John Terry stawia swoje pierwsze kroki w trenerce. W październiku 2018 roku został asystentem trenera w Aston Villi, w której kończył karierę piłkarską. Dziś klub z Birmingham poinformował o pożegnaniu z legendą Chelsea.
– Czuję, że to jest właściwy moment, by podjąć tę niezwykle trudną decyzję i odejść – mówi Terry na oficjalnej stronie Aston Villi. – W najbliższym czasie planuję spędzić czas z rodziną, a później chcę skorzystać z zaproszeń do odwiedzenia klubów i menedżerów w całej Europie, aby rozwinąć się i osiągnąć mój cel, cel zostania trenerem.

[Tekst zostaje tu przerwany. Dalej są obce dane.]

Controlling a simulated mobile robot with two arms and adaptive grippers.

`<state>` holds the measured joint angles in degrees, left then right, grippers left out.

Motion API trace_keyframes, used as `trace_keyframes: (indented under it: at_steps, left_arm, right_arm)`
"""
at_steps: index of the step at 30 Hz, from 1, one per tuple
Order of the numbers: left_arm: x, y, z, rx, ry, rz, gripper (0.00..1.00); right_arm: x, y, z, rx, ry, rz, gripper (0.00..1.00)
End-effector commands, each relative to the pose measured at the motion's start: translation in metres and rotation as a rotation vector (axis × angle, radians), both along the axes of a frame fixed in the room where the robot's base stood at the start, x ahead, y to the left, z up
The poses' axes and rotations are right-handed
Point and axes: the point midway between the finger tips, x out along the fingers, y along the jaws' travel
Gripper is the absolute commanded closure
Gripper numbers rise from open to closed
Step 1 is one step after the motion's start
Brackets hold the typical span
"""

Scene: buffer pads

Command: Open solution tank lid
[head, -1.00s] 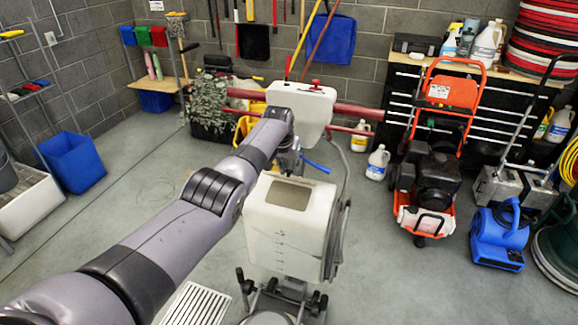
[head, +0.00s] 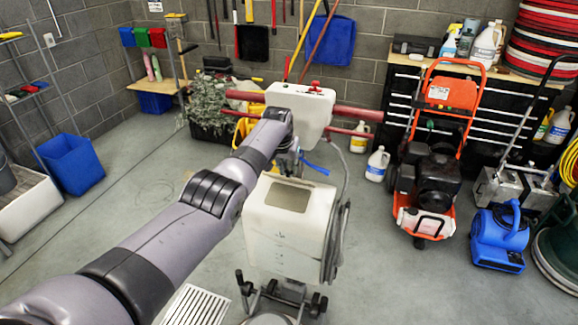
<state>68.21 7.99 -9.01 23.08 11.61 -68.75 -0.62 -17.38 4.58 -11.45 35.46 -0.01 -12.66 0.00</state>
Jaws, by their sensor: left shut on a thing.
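The white solution tank (head: 282,235) belongs to a floor machine standing upright in the middle of the floor. Its top face has a grey-beige rectangular area (head: 288,197); I cannot tell whether this is an opening or a panel. My left arm reaches over the tank from the lower left. My left gripper (head: 291,163) is at the rear of the tank top, partly hidden by its own wrist. It is shut on a thing there, apparently the lid, whose held part is hardly visible. A small blue piece (head: 316,168) sticks out to its right. My right gripper is not in view.
The machine's white upper head (head: 315,108) with red handle bars stands just behind the gripper. An orange machine (head: 438,95) and a blue blower (head: 499,240) stand at right.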

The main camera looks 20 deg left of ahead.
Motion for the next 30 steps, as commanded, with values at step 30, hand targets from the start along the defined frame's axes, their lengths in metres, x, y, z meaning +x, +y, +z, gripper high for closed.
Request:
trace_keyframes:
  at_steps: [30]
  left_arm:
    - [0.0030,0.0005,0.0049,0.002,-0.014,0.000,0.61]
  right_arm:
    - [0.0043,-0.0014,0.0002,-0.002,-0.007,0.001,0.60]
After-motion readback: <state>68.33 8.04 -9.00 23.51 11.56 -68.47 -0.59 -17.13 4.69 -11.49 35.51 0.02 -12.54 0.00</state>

Przy pomocy Terry’ego Aston Villa powróciła do Premier League, w zeszłym sezonie uplasowała się na jedenastym miejscu i wydała światu rewelacyjnego Jacka Grealisha. Aston Villa to drugi klub w karierze Terry’ego, który wychował się w Chelsea i pozostał w niej niemalże do momentu zawieszenia butów na kołku. Podczas jednego sezonu w Birmingham Anglik był podstawowym zawodnikiem. Później w naturalny sposób przeszedł na ławkę trenerską, gdzie uczył się fachu pod okiem Deana Smitha.
Jak sądzicie – Terry to dobry materiał na szkoleniowca?